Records
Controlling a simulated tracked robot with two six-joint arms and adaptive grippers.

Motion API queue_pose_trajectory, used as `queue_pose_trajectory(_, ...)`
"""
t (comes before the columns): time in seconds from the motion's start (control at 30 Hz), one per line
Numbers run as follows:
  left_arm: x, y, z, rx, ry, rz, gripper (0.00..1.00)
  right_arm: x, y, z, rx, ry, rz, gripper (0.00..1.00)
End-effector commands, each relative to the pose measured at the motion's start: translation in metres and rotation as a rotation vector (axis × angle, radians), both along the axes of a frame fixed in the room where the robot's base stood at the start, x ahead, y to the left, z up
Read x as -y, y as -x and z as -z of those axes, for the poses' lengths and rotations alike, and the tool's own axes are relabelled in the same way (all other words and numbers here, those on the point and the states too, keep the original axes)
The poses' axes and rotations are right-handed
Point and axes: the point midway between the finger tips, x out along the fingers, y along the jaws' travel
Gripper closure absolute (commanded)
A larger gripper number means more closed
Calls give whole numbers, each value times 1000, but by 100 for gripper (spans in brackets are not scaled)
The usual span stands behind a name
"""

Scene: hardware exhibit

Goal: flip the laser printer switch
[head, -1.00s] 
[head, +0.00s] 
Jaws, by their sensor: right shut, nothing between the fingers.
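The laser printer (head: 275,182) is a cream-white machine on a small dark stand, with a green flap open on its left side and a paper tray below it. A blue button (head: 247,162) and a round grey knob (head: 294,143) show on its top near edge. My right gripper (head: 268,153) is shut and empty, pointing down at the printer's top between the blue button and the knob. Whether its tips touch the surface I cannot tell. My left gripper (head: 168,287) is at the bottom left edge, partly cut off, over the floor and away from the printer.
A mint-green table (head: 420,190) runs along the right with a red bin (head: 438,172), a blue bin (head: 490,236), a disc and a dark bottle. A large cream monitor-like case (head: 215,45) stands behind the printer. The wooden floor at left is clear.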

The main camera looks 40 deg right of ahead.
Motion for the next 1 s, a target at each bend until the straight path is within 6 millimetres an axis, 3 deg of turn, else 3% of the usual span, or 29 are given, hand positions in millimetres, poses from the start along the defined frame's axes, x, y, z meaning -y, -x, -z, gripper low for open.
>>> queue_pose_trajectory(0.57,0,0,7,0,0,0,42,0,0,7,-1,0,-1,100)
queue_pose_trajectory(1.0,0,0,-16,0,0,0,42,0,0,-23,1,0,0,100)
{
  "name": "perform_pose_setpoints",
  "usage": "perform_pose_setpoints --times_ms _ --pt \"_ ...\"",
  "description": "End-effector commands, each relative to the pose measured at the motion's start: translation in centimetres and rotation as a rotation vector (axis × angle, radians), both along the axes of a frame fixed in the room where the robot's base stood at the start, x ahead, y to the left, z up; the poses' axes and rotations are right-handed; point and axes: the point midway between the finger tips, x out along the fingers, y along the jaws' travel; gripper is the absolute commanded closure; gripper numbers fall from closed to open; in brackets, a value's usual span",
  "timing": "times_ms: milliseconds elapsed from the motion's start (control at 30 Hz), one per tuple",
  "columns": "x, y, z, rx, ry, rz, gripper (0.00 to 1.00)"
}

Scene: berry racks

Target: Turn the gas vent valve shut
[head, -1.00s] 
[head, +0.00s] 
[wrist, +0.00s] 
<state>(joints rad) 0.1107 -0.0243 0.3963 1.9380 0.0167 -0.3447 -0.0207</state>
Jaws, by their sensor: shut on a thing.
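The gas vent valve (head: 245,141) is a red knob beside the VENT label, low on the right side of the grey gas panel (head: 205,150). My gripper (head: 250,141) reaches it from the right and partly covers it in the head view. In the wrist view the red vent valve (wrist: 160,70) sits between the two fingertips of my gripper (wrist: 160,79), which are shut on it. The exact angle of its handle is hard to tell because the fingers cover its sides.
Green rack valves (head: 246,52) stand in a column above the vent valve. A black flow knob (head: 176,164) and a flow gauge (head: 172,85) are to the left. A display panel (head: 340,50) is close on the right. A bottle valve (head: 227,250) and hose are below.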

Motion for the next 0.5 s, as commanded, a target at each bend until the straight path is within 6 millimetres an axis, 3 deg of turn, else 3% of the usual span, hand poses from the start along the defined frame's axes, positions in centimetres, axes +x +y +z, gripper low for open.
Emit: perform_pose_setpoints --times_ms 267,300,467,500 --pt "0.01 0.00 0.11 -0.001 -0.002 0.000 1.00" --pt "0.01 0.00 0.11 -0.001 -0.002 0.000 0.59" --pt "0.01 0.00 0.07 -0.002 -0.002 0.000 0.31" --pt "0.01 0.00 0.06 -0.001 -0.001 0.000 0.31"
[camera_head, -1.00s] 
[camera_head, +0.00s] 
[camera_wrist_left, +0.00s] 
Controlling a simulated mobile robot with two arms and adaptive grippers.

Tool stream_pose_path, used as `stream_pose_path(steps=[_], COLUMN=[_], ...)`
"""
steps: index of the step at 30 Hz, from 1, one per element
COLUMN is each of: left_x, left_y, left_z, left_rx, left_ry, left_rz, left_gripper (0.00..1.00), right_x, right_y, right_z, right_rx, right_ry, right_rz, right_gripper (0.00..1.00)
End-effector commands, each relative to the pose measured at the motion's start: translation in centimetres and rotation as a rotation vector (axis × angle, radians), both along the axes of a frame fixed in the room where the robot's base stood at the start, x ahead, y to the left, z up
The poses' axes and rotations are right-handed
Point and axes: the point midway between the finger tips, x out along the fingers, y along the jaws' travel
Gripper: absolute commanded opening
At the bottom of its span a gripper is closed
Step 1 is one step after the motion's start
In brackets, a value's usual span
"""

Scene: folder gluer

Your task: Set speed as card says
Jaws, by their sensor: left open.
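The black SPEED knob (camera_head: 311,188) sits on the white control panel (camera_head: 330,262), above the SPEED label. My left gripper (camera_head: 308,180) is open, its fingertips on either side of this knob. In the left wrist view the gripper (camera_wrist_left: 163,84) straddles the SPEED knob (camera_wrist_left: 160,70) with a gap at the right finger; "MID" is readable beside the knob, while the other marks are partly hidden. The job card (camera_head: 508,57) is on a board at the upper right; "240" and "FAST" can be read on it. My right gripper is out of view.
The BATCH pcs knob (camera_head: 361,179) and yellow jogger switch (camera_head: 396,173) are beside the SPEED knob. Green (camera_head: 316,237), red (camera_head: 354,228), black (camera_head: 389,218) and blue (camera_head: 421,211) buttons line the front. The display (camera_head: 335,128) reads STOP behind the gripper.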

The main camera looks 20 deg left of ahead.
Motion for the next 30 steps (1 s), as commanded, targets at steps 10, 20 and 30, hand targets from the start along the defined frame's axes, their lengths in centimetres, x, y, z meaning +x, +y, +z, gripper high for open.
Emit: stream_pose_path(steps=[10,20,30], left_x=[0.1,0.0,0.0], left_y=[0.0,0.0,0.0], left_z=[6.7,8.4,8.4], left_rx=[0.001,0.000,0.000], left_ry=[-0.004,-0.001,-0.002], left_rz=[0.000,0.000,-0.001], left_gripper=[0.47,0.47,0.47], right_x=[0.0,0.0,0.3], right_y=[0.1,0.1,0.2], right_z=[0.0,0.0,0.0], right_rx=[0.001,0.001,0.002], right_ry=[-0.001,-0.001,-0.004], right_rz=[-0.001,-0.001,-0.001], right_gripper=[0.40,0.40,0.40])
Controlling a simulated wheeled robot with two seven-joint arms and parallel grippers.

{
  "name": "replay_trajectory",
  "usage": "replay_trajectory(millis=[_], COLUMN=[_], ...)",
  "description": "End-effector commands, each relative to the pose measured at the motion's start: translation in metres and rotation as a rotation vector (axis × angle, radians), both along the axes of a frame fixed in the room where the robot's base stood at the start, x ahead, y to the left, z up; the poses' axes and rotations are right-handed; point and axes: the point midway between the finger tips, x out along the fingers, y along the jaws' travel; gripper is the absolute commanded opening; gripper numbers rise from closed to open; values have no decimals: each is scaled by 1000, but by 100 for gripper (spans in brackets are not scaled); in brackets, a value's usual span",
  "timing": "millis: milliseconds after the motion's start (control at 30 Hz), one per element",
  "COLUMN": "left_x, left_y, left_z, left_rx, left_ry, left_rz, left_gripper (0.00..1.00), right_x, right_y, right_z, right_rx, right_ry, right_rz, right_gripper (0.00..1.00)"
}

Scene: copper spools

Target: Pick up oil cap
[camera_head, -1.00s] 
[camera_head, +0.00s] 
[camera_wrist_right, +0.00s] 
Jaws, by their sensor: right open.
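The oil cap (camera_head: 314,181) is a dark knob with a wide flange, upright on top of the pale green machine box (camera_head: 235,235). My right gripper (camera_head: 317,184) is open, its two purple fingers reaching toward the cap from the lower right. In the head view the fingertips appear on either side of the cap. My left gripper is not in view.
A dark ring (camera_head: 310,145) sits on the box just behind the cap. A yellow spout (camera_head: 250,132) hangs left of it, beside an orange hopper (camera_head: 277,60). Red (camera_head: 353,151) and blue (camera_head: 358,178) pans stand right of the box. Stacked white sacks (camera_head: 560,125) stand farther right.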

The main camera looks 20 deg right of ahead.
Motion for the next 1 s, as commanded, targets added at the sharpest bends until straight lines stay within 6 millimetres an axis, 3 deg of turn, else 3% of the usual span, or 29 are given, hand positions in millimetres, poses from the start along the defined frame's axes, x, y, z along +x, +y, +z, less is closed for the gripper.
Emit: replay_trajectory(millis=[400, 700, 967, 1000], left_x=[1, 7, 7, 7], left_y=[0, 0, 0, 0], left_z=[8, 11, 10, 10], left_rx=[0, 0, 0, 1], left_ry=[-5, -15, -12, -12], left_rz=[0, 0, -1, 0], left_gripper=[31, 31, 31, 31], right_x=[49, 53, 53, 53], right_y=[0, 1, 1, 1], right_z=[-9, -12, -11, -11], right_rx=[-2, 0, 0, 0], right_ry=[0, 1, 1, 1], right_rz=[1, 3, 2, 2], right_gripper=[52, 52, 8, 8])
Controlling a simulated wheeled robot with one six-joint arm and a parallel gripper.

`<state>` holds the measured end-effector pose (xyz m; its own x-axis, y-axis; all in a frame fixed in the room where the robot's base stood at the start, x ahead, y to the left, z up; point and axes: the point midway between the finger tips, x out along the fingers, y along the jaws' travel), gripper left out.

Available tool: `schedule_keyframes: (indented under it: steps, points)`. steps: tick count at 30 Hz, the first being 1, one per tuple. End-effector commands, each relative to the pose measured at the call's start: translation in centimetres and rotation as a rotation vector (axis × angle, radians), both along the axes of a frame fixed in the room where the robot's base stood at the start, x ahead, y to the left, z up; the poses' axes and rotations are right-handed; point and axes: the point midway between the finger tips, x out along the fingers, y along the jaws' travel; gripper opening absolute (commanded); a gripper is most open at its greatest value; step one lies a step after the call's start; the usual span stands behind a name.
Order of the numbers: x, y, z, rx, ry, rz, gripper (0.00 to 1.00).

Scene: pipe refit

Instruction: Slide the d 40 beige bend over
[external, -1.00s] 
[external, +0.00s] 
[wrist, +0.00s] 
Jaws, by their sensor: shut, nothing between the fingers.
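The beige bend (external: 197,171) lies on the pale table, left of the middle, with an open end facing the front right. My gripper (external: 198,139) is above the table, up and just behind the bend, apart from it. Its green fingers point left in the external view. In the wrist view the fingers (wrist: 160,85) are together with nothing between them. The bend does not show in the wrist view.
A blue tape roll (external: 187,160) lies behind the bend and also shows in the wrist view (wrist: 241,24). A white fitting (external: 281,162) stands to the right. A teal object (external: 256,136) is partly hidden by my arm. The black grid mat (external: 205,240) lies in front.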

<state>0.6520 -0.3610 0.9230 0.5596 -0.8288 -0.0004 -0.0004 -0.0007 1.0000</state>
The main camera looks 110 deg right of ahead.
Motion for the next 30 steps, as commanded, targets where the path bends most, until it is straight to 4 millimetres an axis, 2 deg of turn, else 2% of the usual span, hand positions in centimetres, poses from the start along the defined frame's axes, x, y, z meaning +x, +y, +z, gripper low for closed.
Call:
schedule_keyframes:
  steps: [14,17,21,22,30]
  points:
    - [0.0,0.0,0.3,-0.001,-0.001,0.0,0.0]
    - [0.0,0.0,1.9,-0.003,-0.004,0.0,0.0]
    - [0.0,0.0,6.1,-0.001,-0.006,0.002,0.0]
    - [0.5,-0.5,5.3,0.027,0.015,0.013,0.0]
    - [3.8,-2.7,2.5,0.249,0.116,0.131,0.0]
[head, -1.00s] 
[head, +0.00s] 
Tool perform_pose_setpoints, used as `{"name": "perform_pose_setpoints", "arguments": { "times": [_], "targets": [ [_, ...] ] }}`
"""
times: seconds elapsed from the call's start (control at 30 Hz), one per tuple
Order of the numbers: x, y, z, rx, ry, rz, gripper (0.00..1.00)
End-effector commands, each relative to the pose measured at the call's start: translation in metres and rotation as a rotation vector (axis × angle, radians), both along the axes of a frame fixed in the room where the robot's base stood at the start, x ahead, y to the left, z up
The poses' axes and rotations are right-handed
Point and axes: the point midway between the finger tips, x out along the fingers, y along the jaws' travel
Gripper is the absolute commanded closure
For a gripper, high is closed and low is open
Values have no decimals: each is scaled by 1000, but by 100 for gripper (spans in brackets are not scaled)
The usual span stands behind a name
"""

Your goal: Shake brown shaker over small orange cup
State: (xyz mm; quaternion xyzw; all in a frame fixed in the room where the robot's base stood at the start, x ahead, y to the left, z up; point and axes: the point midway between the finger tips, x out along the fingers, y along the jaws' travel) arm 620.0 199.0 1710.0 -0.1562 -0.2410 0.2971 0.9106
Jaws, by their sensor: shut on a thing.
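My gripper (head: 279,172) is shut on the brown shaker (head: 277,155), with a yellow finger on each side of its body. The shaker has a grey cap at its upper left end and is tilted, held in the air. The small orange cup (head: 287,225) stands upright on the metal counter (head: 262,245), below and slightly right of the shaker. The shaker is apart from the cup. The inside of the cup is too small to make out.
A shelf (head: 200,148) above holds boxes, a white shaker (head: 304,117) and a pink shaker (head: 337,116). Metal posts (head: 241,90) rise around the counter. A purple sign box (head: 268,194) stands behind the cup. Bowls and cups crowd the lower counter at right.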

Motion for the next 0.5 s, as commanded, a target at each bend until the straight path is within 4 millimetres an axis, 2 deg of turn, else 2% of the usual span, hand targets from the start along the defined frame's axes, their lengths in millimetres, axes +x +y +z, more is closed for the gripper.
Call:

■ **To do**:
Repeat exactly, please, each line from the beginning of the data through the line with "Read x as -y, y" in it, and only those lines.

■ **Expected answer**:
Controlling a simulated tracked robot with two six-joint arms and adaptive grippers.

Motion API queue_pose_trajectory, used as `queue_pose_trajectory(_, ...)`
"""
t (comes before the columns): time in seconds from the motion's start (control at 30 Hz), one per line
Numbers run as follows:
  left_arm: x, y, z, rx, ry, rz, gripper (0.00..1.00)
  right_arm: x, y, z, rx, ry, rz, gripper (0.00..1.00)
End-effector commands, each relative to the pose measured at the motion's start: translation in metres and rotation as a rotation vector (axis × angle, radians), both along the axes of a frame fixed in the room where the robot's base stood at the start, x ahead, y to the left, z up
Read x as -y, y as -x and z as -z of those axes, for the poses' lengths and rotations alike, and the tool's own axes are relabelled in the same way (all other words and numbers here, those on the point and the states too, keep the original axes)

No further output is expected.